Connaître le climat qui règne en forêt : le sujet est devenu capital, c’est l’un des objectifs de l’Observatoire des forêts sentinelles comtoises, qui concerne plus spécifiquement les parcs naturels régionaux du Haut Jura et du Doubs horloger. Les premiers jalons en ont été posés voilà plus de dix ans à ThéMA par le climatologue Daniel Joly, l’un des pionniers en France pour s’intéresser à la problématique et la rendre concrète avec l’installation de capteurs de température sous couvert forestier.

Aujourd’hui, ce sont soixante-six capteurs qui, accrochés au tronc des arbres, enregistrent la température ambiante toutes les trente minutes, sur une large bande forestière le long de la frontière franco-suisse. Ces mesures se doublent de relevés sur l’état sanitaire des épicéas, des sapins et des hêtres, effectués tous les ans sur six placettes d’observation d’environ 5 000 m² chacune : l’évolution du climat et celle de la santé de la forêt sont suivies en parallèle, de façon à saisir les interactions qui se jouent et à appréhender les phénomènes de manière globale. « L’observatoire mêle différents niveaux d’analyse, d’abord l’arbre pour établir son bilan de santé, puis le groupe d’arbres pour analyser la structure du peuplement forestier, enfin la biodiversité de l’écosystème, qui s’évalue à une échelle régionale. C’est un véritable défi, qui appelle à croiser différentes expertises », explique le géographe Xavier Girardet, enseignant-chercheur à l’université de Franche-Comté / ThéMA, spécialiste en écologie du paysage.

Plusieurs chercheurs1 de ThéMA et du laboratoire Chrono-environnement sont ainsi engagés dans ce projet piloté par la palynologue Carole Bégeot. « Entre étude du dépérissement de la forêt et impacts des changements sur l’écologie et les paysages, l’un des objectifs est de donner des clés de compréhension aux professionnels et aux décideurs, pour qu’ils réussissent le mieux possible à concilier gestion de la forêt et bouleversement climatique », précise Xavier Girardet.

 

Signes de faiblesse

Depuis au moins trois ans, les spécialistes ne peuvent que constater que les forêts du massif jurassien donnent de très sérieux signes de faiblesse et de mortalité. Dans les placettes d’observation qui sont des laboratoires à ciel ouvert régulièrement investis par les chercheurs et leurs étudiants, la mesure du diamètre des troncs, et donc de leur vitesse de croissance, l’analyse des champignons mycorhiziens, qui sont des indicateurs de la santé des arbres, ou le constat d’invasions d’insectes témoignent de l’état sanitaire de la forêt. « Les arbres puisent dans les réserves d’eau qu’elles possèdent au niveau racinaire pour supporter la sécheresse, mais cette faculté n’est plus suffisante lorsque les épisodes secs se multiplient. »

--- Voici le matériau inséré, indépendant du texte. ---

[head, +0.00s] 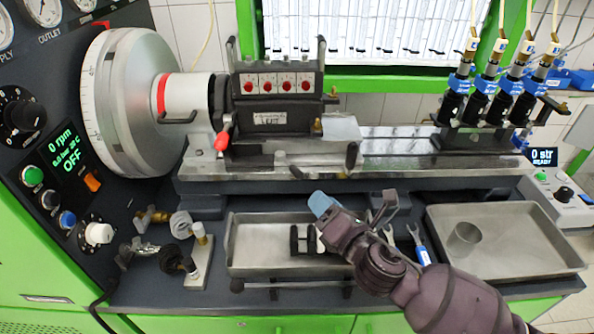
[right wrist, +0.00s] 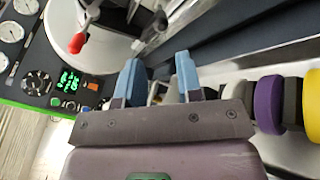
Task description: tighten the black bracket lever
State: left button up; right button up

Le stress hydrique subi fragilise les arbres qui deviennent plus sensibles à l’attaque des insectes, comme les scolytes qui ravagent les épicéas. Ces résineux sont les premiers à dépérir, ce qui n’est pas sans obéir à une certaine logique car cette essence, qui a fait l’objet de plantations après-guerre issues du Fonds forestier national, n’est pas à son optimum écologique en dessous de 800 m d’altitude et se montre plus vulnérable aux changements que les autres. Les sapins et les hêtres présentent eux aussi des signes de stress en raison du changement climatique, mais les dépérissements sont moins marqués. Le couvert forestier garantit une certaine inertie des températures, qu’elles soient froides ou chaudes, ce qui laisse à un processus en cours davantage de temps pour se réaliser ; il favorise par exemple une fonte lente de la neige, permettant à l’eau de pénétrer dans les sols et de recharger les nappes. « La forêt se protège par elle-même. Mais jusqu’à quand ? », s’inquiète le chercheur.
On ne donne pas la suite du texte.